Provided data:
————————

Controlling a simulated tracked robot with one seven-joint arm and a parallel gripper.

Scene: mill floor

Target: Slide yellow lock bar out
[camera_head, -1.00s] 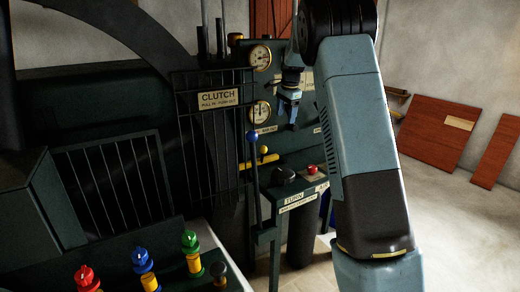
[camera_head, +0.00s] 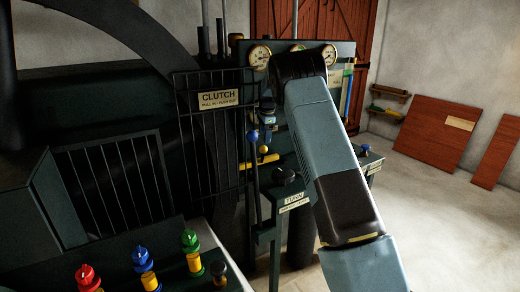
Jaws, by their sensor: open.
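My gripper (camera_head: 267,136) hangs pointing down a little above the yellow knob and bar, just right of the blue-knobbed lever (camera_head: 252,136). It is open, small in view, and apparently empty. I cannot tell whether it touches anything. My arm's links cover part of the panel to the right of the bar.
The upright clutch guard (camera_head: 215,130) stands close on the left. A black knob (camera_head: 284,175) and TURN label (camera_head: 294,199) are on the ledge below right. Gauges (camera_head: 259,55) line the panel above. Red, blue and green knobs (camera_head: 190,240) stand in front. Floor at right is clear.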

————————

Your task:
Take the listing above and print it exactly, apart from the pictures.

Exercise answer:
Controlling a simulated tracked robot with one seven-joint arm and a parallel gripper.

Scene: mill floor

Target: Slide yellow lock bar out
[camera_head, -1.00s] 
[camera_head, +0.00s] 
Jaws, by their sensor: open.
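My gripper (camera_head: 267,136) hangs pointing down a little above the yellow knob and bar, just right of the blue-knobbed lever (camera_head: 252,136). It is open, small in view, and apparently empty. I cannot tell whether it touches anything. My arm's links cover part of the panel to the right of the bar.
The upright clutch guard (camera_head: 215,130) stands close on the left. A black knob (camera_head: 284,175) and TURN label (camera_head: 294,199) are on the ledge below right. Gauges (camera_head: 259,55) line the panel above. Red, blue and green knobs (camera_head: 190,240) stand in front. Floor at right is clear.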

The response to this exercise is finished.